また、工繊大では、設計者とともに、建築の受け手を育てることも試みているようです。例えば、実際に家を建てようとしている人を学内に呼び、その人をクライアントにして、学生が設計のプレゼンテーションをする。そういった具体的で現実に即したやりとりを経験することで、学生は、設計という仕事が、個人の表現にとどまらず、設計者とクライアントとの厳しいコミュニケーションの上に成り立っていることを、多少なりとも実感することができます。そして、仮にその学生が将来、設計者にならなくとも、クライアントなどの建築の受け手の立場に立ったとき、よりよい建物を建てることに貢献できるのではないかということです。

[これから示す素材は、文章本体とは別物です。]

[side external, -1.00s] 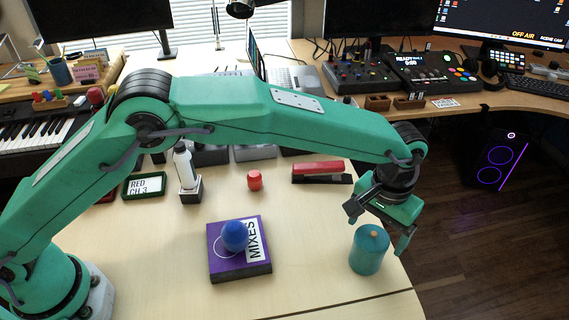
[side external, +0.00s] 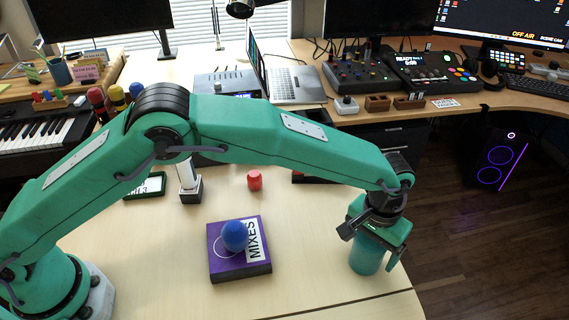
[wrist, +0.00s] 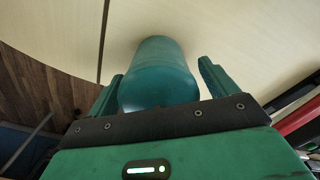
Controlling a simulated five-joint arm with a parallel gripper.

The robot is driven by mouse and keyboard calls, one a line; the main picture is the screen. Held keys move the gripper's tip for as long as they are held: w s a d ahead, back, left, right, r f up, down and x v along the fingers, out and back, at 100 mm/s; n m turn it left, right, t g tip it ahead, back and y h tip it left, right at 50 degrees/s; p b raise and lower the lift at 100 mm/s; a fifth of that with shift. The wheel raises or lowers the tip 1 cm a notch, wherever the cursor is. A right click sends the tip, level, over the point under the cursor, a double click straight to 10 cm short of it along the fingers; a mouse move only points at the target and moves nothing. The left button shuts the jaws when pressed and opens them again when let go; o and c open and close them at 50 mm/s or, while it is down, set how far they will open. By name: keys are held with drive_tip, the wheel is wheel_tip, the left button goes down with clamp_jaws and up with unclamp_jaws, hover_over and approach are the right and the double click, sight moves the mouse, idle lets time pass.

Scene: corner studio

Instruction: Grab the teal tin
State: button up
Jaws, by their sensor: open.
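The teal tin (side external: 366,257) stands upright near the right front edge of the table in the side external view, its top hidden by my gripper. My gripper (side external: 373,245) is low over it, with its fingers beside the tin's upper part. In the wrist view the tin (wrist: 158,72) lies between the two open fingers of my gripper (wrist: 160,88), closer to the left one, with a gap at the right finger. Whether either finger touches the tin I cannot tell.
A purple box (side external: 240,264) labelled MIXES, with a blue ball (side external: 235,236) on it, lies left of the tin. A small red object (side external: 254,180) stands farther back. The table's edge (side external: 408,285) is close on the right. The table between box and tin is clear.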

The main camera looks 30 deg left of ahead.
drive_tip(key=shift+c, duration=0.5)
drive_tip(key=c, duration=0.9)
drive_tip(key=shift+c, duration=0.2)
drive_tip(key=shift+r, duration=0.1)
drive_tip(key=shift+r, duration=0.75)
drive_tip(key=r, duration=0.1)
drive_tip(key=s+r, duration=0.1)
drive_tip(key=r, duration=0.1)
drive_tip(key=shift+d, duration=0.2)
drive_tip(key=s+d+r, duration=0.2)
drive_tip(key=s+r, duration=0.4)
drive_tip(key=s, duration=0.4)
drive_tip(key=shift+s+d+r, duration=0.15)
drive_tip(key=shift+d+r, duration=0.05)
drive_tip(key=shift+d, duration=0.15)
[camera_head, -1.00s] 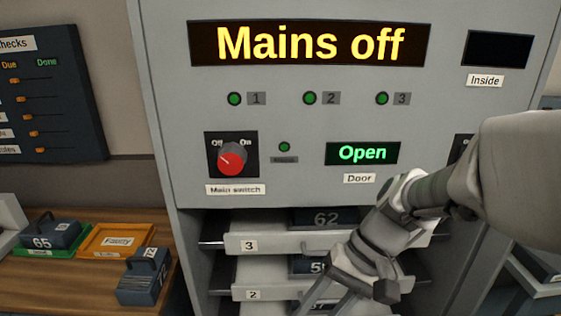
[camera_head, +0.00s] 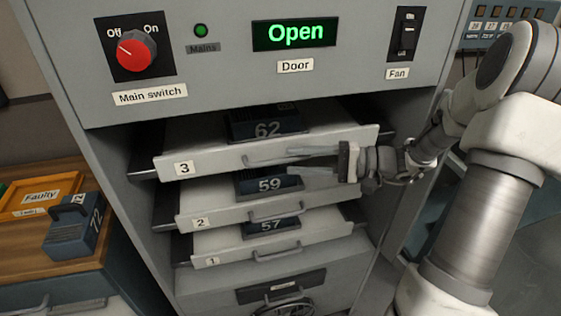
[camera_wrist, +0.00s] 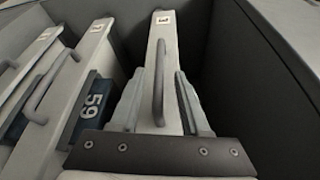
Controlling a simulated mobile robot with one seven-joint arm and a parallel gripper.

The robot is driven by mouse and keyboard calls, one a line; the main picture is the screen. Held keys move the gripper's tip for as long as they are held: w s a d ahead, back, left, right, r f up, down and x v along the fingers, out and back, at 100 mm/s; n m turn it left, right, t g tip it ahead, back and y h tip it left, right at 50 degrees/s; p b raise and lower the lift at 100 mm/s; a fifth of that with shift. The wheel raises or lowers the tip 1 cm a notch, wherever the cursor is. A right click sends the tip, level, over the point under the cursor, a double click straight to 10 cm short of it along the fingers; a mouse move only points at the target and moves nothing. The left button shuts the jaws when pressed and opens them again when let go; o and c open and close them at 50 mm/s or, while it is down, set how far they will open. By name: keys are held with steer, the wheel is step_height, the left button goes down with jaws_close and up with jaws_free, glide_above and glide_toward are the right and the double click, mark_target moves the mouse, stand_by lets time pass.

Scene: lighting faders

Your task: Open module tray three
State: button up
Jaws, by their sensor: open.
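Module tray three (camera_head: 215,162) is the top pale tray in the cabinet, with a "3" label at its left front and dark module 62 (camera_head: 268,126) on it. Its front bar handle (camera_head: 258,160) shows at the middle of the tray front. My gripper (camera_head: 290,161) is open at the right part of this handle, fingers pointing left in the head view. In the wrist view, the handle (camera_wrist: 158,85) lies between the two spread fingers of my gripper (camera_wrist: 158,98). I cannot tell whether the fingers touch it.
Tray 2 (camera_head: 225,213) with module 59 and tray 1 (camera_head: 225,252) with module 57 sit close below. The cabinet side wall (camera_wrist: 265,70) is close at the right in the wrist view. The main switch (camera_head: 133,53) points to Off; the door display (camera_head: 295,34) reads Open.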

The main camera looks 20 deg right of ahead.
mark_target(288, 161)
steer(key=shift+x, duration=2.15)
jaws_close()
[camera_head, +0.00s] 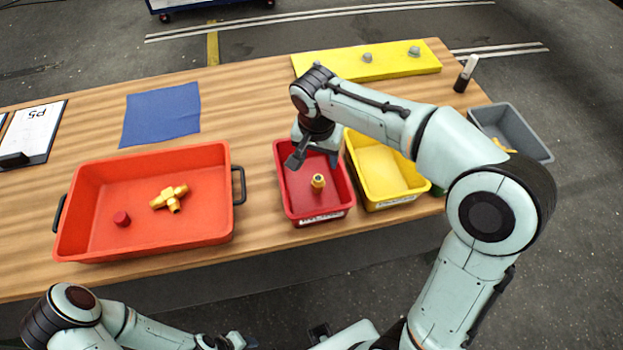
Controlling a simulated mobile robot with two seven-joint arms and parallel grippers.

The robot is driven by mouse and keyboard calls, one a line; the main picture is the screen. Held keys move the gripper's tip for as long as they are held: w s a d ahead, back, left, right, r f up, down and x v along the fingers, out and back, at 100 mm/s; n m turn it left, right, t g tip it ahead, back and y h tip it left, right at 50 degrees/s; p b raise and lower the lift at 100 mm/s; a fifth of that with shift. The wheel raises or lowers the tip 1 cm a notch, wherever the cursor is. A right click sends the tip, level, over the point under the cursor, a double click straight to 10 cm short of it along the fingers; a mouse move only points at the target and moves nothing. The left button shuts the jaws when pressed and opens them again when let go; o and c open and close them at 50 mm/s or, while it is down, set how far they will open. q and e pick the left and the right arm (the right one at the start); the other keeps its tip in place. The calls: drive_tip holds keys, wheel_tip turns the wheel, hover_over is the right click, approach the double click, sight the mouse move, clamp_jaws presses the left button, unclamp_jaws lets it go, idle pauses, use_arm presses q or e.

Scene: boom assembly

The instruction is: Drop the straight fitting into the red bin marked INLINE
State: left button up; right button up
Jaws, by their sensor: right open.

最近では、さまざまなメディアで建築が取りあげられていますが、その現象だけを見ても、建築を単に使うものとしてだけではなく、鑑賞するものとして、あるいはその総体を文化として捉えることが、広く行なわれつつあると思います。それに先立つかたちで、大学もまた、設計者や歴史家のみならず、鑑賞者、住み手、役所の発注を含むクライアント、プロデューサー、キュレーター、編集者など、建築のさまざまな受け手を育てることを、教育の一環として視野に入れつつあるといえるのではないでしょうか。
最後に、建築の世界では、新築が難しいという社会事情もあって、いまある建物をどう活用するか、保存や復元でなく、いかによりよく再生させるかという知識と技術が必要になってきているようです。それを踏まえて大学でも、建築の歴史を設計の両方の要素を持った学生を育てようとしていると聞きます。
そこでおうかがいしたいのは、今後、多摩美術大学の陶プログラムが、社会の変化や問題を見据えながら、さらに新たな展開をしていくうえで、作家でとともに、陶の世界を支えるさまざまな立場の人材をどのように育てていかれるのか、ということです。